Selon nous, le commerce équitable peut apporter les bienfaits du commerce, mais nous voulons veiller à ce que ces bienfaits aillent aux gens ordinaires. Il n'y a rien de pire qu'un politicien qui, sans avoir lu le texte de l'accord, ne s'en tient qu'aux notes d'allocution, affirme que l'accord doit être dans l'intérêt de tous puisque le commerce est bon et accable de nombreux secteurs de l'économie par son vote.
Attardons-nous aux incidences. Aujourd'hui, plusieurs intervenants dans ce coin-ci de la Chambre ont parlé des conséquences attendues à la suite de la signature de l'accord.
L'incidence est grande pour le secteur soumis à la gestion de l'offre, et pas seulement pour les producteurs de lait, de volailles ou d'oeufs. Lorsqu'on étudie de près la gestion de l'offre, on constate que les conséquences touchent les collectivités entières. Les libéraux se défendent en tenant de beaux discours sur la gestion de l'offre, mais, de l'autre côté, ils signent des accords et tentent de faire adopter à la Chambre des projets de loi dévastateurs pour le secteur soumis à la gestion de l'offre. Nous sommes d'avis que la gestion de l'offre est une approche réellement efficace.
Toute la journée, nous avons affirmé qu'il est important d'assurer la prospérité des collectivités agricoles soumises à la gestion de l'offre. Le secteur soumis à la gestion de l'offre perdra des milliers d'emplois si on force l'adoption du projet de loi.
Passons maintenant à l'automobile. La députée d'Essex connaît bien ce secteur; elle y a travaillé. Les représentants de l'industrie ont affirmé que l'accord provoquera la disparition de dizaines de milliers d'emplois. Nous parlons donc d'une perte totale de 58 000 emplois, en tenant compte du secteur automobile, de celui soumis à la gestion de l'offre et d'autres industries. Pourtant, personne du gouvernement libéral n'a encore pris la parole au sujet des aspects problématiques de l'entente et du projet de loi. Les libéraux tiennent des propos ronflants sur les avantages du commerce, mais ce ne sont pas tous les accords commerciaux qui sont bons. Ce n'est pas le cas si nous torpillons des dizaines de milliers d'emplois au Canada et si nous n'avons pas mené une analyse des répercussions sur l'économie. Si nous n'avons pas fait nos devoirs, un accord n'est pas nécessairement avantageux.
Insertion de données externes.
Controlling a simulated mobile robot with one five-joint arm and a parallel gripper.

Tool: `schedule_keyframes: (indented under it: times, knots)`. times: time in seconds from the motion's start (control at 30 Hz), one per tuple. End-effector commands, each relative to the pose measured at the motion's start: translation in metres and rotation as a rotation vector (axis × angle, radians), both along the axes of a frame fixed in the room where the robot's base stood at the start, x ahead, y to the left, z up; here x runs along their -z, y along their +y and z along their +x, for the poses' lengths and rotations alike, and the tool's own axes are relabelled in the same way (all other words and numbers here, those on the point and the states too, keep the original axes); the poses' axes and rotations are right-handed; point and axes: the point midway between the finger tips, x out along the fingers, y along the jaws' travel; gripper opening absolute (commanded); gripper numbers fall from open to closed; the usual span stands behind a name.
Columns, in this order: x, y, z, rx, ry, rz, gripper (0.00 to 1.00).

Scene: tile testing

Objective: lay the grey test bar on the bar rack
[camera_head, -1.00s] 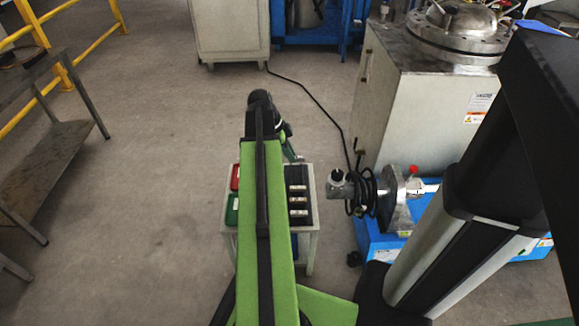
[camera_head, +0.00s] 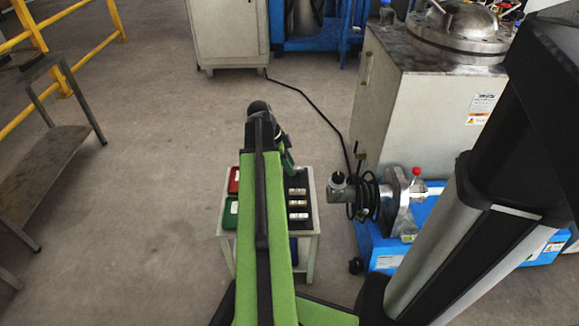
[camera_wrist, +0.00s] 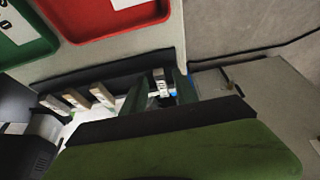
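A small pale table (camera_head: 308,245) stands below my arm. A dark rack (camera_head: 309,182) on its right side carries several light bars (camera_head: 298,204). The rack also shows as a black strip in the wrist view (camera_wrist: 110,70), with bars (camera_wrist: 75,98) at its left. My gripper (camera_wrist: 160,90) has its green fingers over the rack in the wrist view. A grey bar with a pale, dark-marked end (camera_wrist: 160,82) shows between the fingers. I cannot tell whether they grip it or whether it touches the rack. My arm hides part of the table and gripper in the head view.
A red tray (camera_head: 234,180) and a green tray (camera_head: 230,213) sit on the table's left side. A machine with a coiled black cable (camera_head: 368,195) stands close to the table's right. Open floor lies to the left, before a metal shelf (camera_head: 45,170).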

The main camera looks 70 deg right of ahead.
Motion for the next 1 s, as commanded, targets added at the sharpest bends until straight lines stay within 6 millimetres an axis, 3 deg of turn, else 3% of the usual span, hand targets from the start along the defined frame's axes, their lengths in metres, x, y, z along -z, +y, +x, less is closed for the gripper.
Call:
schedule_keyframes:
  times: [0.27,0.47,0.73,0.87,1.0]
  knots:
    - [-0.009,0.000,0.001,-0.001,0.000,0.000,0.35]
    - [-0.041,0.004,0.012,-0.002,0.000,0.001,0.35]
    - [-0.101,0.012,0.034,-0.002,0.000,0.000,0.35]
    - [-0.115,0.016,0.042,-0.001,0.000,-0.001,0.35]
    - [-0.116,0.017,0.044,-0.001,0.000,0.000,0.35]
Les libéraux ont souligné que quelques secteurs névralgiques, du moins à l'échelle nationale, sont soutenus et qu'il y a un potentiel de croissance dans un certain nombre de domaines. Cependant, je reviens à mon argument initial à propos de l'époque où j'étais exportateur dans une entreprise sociale qui offrait un produit unique. Le gouvernement n'était pas prêt à donner un soutien à la promotion des exportations. Pourtant, tous les autres pays le font. En ce qui concerne la Canadian Cattlemen's Association et l'industrie du boeuf, les États-Unis dépensent des dizaines de millions de dollars par année. Le gouvernement américain fournit un soutien à la promotion des exportations. Au Canada, il n'y a rien, que des miettes.
Ces secteurs réagissent entre autres à cause de l'incompétence du gouvernement dans les dossiers de la gestion du commerce et du soutien à la promotion des exportations. Ils espèrent offrir un certain avantage ou faire croître leur industrie. Cependant, le problème n'est pas de savoir si nous signons ou non un accord. Le problème, c'est le manque d'infrastructure de promotion des exportations. Ce n'est pas une situation que les libéraux ont créée de toutes pièces. Ils en ont hérité de l'ancien gouvernement conservateur.
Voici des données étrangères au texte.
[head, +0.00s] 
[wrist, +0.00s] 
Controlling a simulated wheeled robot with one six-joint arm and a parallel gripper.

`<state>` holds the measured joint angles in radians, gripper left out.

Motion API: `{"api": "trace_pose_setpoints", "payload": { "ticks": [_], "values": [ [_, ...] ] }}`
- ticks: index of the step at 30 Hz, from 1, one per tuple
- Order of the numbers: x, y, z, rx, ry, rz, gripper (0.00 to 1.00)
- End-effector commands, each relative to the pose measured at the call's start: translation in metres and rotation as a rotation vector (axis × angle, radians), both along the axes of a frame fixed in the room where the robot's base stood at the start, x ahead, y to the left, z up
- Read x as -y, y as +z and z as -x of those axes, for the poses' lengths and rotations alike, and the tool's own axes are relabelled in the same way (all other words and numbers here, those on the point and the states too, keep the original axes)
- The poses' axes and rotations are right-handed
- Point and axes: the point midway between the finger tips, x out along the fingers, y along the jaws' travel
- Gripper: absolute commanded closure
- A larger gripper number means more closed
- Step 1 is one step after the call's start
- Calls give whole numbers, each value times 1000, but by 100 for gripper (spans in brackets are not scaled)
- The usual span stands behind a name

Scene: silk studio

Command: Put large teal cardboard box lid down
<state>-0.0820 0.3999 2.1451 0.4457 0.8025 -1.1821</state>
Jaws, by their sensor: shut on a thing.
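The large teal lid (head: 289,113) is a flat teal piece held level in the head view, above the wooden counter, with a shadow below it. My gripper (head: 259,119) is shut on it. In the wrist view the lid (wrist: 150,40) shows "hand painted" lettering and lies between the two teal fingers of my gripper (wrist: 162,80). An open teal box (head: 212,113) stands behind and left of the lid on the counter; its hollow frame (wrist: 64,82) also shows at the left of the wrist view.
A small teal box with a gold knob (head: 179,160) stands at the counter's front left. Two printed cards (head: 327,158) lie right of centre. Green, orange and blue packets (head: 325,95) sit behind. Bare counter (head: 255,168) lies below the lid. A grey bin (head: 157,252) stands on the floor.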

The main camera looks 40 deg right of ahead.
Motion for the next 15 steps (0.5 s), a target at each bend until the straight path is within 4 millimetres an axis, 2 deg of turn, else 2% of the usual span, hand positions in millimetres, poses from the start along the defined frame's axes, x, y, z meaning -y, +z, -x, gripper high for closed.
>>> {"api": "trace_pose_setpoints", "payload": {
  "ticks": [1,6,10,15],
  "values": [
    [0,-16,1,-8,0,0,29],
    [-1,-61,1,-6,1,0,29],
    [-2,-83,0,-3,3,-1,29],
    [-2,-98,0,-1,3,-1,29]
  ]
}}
J'ai parlé à des délégués commerciaux installés outre-mer et je me suis rendu dans divers pays, anciennement à titre de porte-parole en matière de commerce. J'ai discuté avec eux des budgets dont ils disposent pour répondre aux préoccupations concernant le manque de soutien à la promotion des exportations. Bon nombre de délégués m'ont dit qu'ils n'ont même pas le budget nécessaire pour offrir un café aux clients possibles des exportateurs canadiens. Nous avons regardé ce que le gouvernement avait fait et nous avons constaté plus tôt cette année, comme nous constatons toujours, que le déficit commercial a atteint un niveau record.
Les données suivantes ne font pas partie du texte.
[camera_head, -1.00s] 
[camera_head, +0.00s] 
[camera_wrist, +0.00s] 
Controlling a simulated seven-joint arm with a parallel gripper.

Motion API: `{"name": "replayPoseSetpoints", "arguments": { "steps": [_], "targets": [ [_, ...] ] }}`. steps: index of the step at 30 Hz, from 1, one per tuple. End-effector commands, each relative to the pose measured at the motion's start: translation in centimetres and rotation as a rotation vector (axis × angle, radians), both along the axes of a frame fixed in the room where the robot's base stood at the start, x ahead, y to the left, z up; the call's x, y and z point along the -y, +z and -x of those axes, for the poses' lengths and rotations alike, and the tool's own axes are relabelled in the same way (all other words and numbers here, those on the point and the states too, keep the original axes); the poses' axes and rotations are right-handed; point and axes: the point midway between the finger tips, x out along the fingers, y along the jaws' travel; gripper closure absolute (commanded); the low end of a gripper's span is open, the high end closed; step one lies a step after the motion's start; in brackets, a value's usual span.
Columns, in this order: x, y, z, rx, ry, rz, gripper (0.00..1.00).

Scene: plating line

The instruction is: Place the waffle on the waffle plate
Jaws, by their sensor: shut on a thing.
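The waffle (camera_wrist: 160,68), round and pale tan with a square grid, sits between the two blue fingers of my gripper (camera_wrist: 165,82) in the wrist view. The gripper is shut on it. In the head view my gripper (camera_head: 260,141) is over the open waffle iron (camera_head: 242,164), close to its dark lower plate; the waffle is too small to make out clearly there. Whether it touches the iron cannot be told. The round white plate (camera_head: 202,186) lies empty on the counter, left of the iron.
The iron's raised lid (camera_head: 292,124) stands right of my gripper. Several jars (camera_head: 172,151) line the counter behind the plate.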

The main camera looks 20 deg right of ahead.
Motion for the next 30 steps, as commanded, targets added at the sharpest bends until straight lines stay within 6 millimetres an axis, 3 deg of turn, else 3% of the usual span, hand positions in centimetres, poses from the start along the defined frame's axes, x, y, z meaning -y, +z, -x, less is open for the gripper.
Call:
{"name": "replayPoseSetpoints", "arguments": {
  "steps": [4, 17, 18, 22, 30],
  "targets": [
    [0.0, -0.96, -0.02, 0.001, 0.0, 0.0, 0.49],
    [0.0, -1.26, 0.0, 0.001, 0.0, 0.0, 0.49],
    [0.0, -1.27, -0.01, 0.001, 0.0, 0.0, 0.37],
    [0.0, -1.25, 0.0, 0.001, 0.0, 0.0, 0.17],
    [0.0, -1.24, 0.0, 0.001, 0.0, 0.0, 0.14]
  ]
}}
Les conservateurs ont signé un paquet d'ententes. C'est maintenant au tour des libéraux de signer un paquet d'ententes. Ils ne les examinent pas vraiment et ils ne font aucune analyse économique. Ils se contentent de les déposer à la Chambre des communes et de chanter les louanges du commerce, puis ils s'en vont. Nous sommes toutefois témoins des effets dévastateurs que subissent nos concitoyens, puisque nous sommes en communication avec des gens qui travaillent pour gagner leur vie. Le Canada connaît des déficits commerciaux records parce que les gouvernements comprennent mal les mauvaises ententes commerciales qu'ils signent et qu'ils ne saisissent pas que le soutien accordé à la promotion des exportations, qui pourraient être source de bons emplois au Canada, est insuffisant.
Aujourd'hui, nous avons pris connaissance de tous les problèmes que l'on retrouve dans cet accord. Nous avons constaté l'incapacité du gouvernement à présenter à la Chambre des communes un accord qui bénéficiera à tous les Canadiens. Nous savons avec certitude que le Canada perdra des dizaines de milliers d'emplois. Le gouvernement espère que ces pertes seront compensées par une certaine croissance dans quelques domaines, mais, en réalité, absolument aucun député ne peut affirmer qu'il possède des preuves concrètes que cet accord aura des avantages directs.
Compte tenu de toutes les lacunes de cet accord, y compris les dispositions relatives au règlement des différends entre les investisseurs et l'État, qui privent les Canadiens ordinaires de leur droit de mettre en place des politiques publiques dans leur intérêt, les députés comprendront que j'ai pris la parole pour indiquer que, pour ma part, je vais voter contre ce projet de loi et contre cet accord.